AIM: Write out exactly the lines that run from the line containing "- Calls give" through the line containing "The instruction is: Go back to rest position"; both end lines belong to the answer.

DATASET RECORDS:
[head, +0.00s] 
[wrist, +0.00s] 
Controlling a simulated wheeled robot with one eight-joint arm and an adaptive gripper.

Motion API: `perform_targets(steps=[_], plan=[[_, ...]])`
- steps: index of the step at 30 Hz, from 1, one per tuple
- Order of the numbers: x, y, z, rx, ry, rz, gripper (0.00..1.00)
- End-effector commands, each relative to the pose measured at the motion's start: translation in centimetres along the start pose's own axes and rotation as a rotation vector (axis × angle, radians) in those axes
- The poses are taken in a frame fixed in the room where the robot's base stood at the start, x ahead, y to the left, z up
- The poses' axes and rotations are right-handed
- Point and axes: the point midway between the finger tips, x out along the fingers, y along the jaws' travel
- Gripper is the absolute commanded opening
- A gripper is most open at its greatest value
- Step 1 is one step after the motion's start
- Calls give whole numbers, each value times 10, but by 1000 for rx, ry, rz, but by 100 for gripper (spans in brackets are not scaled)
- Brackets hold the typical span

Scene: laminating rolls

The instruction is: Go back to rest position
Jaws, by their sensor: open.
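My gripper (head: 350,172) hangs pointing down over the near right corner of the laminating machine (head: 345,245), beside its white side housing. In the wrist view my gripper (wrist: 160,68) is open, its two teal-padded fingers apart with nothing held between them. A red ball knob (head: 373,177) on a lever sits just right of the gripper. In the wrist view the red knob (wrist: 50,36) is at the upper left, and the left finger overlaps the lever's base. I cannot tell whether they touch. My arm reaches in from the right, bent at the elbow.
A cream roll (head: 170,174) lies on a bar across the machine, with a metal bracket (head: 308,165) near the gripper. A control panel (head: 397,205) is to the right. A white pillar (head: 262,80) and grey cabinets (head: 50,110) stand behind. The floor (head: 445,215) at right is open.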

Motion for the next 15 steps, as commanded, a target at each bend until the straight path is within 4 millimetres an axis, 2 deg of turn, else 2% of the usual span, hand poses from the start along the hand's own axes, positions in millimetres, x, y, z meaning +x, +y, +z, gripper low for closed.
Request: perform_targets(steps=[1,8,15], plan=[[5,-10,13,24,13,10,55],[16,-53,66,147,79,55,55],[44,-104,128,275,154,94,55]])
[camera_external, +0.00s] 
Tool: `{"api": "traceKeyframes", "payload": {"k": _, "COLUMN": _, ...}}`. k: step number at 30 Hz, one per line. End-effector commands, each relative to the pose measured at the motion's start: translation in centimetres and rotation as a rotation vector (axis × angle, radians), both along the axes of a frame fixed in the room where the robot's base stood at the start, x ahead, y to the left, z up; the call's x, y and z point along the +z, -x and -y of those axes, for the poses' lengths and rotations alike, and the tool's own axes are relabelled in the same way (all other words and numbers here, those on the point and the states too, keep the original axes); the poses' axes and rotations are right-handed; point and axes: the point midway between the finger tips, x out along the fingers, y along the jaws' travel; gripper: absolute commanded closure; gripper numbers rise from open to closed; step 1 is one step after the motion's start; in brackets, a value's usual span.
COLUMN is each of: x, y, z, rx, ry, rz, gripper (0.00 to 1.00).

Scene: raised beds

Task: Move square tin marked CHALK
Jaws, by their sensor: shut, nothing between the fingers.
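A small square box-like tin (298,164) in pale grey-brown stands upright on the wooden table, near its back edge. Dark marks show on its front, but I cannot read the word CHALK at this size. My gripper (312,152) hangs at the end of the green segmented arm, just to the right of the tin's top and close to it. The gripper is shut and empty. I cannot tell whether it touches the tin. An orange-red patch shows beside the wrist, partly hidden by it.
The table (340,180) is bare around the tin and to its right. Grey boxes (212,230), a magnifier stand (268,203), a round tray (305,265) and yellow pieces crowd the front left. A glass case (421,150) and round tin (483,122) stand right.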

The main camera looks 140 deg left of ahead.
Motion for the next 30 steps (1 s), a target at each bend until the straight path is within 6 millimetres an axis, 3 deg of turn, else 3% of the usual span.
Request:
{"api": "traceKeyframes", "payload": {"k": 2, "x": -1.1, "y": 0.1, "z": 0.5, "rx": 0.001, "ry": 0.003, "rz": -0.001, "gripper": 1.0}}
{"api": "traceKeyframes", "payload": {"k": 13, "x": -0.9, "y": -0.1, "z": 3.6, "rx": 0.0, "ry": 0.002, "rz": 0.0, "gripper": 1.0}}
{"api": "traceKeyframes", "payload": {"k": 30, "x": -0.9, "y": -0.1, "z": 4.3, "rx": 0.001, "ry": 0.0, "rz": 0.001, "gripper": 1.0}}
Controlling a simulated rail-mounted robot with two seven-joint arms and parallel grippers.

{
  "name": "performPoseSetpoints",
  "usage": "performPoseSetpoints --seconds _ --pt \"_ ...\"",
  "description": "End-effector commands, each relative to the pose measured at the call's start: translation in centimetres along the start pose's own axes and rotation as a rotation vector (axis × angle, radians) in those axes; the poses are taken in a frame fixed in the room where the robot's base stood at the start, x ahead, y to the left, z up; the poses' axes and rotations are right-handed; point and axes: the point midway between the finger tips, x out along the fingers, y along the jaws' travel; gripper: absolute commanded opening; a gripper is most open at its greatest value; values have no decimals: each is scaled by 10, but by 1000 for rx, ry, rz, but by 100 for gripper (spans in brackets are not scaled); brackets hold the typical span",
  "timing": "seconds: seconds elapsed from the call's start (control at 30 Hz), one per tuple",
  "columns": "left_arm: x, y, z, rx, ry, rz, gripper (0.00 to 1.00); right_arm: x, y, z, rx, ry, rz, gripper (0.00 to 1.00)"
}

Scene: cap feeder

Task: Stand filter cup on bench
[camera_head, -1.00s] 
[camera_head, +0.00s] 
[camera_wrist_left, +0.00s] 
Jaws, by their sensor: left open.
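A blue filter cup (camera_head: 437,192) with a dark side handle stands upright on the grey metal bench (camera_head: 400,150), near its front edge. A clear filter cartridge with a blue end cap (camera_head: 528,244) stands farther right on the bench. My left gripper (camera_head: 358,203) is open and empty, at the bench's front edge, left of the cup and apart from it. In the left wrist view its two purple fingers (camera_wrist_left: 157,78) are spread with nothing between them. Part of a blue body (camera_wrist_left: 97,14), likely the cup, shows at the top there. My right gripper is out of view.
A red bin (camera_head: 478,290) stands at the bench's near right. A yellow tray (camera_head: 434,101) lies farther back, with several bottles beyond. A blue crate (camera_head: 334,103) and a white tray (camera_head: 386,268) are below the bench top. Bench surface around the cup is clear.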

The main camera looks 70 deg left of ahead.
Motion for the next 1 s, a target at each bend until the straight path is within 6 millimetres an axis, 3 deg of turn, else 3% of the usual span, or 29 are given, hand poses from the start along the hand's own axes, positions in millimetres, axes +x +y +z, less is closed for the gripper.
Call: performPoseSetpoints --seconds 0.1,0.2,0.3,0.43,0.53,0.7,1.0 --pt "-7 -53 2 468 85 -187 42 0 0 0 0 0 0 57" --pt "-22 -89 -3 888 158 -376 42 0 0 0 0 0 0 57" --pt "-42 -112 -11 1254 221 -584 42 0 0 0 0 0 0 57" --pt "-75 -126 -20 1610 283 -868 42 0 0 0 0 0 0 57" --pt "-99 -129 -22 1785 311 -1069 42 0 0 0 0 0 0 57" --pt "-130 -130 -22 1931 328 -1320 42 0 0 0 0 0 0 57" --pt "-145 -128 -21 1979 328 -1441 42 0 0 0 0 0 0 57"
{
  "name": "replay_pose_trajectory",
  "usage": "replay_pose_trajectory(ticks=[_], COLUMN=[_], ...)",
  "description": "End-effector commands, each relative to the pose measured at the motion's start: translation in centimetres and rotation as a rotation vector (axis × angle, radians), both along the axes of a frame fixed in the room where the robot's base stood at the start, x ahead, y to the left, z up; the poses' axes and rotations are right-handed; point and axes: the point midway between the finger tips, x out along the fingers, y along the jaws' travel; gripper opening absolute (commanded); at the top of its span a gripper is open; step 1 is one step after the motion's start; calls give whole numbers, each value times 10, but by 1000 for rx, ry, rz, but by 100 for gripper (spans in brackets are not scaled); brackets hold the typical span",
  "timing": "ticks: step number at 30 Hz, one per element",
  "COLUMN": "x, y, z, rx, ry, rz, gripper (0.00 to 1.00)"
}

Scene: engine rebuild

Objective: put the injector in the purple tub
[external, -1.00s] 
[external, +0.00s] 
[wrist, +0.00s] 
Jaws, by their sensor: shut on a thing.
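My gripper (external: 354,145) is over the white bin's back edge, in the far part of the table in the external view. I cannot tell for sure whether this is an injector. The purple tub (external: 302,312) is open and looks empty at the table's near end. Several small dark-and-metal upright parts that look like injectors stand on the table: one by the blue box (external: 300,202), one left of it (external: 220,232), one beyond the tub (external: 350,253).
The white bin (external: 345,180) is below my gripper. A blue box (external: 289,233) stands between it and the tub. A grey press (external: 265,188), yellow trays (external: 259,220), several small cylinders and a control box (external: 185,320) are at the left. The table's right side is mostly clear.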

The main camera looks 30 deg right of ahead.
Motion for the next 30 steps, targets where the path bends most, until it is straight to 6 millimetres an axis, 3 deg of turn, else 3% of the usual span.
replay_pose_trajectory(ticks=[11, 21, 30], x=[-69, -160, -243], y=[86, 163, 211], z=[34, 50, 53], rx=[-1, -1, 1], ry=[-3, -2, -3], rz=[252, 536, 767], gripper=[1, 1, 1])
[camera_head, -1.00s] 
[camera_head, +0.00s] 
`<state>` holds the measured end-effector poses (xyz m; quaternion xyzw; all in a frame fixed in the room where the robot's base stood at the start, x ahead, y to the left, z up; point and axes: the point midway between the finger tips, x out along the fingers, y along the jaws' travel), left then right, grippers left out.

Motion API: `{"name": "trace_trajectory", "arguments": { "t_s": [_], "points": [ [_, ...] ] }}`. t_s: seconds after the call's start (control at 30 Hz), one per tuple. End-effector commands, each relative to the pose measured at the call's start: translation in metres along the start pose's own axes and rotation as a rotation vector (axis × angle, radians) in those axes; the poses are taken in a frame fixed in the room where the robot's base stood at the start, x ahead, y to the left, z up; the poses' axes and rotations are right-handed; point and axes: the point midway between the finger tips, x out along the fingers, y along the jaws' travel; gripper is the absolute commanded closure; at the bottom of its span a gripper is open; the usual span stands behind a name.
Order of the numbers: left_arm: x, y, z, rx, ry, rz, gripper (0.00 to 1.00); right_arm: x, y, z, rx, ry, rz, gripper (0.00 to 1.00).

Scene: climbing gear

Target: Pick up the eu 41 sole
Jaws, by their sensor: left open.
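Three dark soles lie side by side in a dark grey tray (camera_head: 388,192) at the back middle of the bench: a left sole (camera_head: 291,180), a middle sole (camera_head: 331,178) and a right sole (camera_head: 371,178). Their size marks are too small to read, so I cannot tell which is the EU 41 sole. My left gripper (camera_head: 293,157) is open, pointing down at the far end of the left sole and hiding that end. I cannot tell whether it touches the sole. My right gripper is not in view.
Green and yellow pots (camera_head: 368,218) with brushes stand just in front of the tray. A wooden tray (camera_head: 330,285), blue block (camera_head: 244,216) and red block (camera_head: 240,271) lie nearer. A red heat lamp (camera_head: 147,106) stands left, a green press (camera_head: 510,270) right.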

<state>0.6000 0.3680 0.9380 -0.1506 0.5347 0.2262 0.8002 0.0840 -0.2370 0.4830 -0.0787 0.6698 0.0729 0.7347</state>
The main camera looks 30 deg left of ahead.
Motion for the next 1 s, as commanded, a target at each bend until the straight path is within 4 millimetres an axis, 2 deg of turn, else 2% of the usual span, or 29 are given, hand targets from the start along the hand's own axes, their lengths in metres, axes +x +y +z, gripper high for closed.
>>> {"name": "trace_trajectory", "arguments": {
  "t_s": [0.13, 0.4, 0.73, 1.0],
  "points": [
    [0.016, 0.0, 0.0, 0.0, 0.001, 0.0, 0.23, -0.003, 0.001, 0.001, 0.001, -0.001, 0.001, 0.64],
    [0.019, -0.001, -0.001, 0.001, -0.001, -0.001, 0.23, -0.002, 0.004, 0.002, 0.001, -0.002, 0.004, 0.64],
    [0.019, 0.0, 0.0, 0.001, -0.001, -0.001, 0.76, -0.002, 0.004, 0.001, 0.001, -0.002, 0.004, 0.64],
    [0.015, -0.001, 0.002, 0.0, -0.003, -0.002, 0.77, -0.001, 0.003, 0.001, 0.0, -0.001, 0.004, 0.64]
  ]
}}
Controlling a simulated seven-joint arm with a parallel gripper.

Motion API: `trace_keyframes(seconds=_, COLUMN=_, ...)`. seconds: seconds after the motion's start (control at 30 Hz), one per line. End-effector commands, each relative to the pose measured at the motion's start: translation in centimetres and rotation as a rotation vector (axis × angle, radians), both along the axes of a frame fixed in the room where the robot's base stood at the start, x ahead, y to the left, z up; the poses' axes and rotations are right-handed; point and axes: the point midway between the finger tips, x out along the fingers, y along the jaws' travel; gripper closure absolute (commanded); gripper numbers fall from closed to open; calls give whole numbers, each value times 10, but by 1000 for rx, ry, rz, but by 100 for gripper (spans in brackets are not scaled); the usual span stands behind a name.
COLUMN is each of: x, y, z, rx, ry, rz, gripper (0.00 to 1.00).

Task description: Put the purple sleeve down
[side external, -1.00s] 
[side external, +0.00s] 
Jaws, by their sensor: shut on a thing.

ANSWER TO THIS TASK:
- Calls give whole numbers, each value times 10, but by 1000 for rx, ry, rz, but by 100 for gripper (spans in brackets are not scaled)
- Brackets hold the typical span

Scene: laminating rolls

The instruction is: Go back to rest position

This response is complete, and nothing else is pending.